Reproduce the top of the data verbatim, through and including the line that contains "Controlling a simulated".

Dataset content:
▼

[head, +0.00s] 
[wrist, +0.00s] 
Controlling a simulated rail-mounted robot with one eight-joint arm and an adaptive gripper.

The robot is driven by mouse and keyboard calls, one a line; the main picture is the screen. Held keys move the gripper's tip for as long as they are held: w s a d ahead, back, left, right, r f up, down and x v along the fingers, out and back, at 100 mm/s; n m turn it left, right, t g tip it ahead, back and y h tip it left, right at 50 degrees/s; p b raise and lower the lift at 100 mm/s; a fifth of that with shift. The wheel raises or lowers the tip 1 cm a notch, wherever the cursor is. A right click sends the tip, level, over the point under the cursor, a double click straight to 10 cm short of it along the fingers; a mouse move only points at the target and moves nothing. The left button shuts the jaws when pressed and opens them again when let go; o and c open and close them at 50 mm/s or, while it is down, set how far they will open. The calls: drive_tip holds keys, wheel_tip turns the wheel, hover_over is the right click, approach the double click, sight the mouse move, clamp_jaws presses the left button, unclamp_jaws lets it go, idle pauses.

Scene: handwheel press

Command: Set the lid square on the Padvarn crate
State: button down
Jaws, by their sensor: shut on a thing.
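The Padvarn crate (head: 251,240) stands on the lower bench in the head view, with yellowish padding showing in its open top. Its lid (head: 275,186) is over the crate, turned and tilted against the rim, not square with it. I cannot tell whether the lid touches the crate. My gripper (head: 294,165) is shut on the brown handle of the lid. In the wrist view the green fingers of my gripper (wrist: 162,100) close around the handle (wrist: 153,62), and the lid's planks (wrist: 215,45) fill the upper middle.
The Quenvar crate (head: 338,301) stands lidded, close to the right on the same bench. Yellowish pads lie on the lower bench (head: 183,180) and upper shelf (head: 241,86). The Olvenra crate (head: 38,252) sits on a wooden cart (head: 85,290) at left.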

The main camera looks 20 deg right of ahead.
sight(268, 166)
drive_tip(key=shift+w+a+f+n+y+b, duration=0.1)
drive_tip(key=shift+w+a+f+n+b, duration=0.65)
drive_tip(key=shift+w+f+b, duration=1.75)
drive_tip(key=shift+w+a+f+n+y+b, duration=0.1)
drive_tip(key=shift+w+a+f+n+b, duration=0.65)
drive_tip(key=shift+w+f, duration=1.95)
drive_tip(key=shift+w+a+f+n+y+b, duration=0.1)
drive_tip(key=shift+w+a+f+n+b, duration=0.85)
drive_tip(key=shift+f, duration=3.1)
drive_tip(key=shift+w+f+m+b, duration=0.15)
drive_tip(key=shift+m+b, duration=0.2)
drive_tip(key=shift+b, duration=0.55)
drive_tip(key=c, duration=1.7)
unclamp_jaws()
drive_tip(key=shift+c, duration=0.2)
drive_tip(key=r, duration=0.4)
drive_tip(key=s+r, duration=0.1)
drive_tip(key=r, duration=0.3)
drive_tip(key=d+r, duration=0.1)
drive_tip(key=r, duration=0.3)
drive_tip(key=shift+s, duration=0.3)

▲

Response below:
[head, +0.00s] 
[wrist, +0.00s] 
Controlling a simulated rail-mounted robot with one eight-joint arm and an adaptive gripper.

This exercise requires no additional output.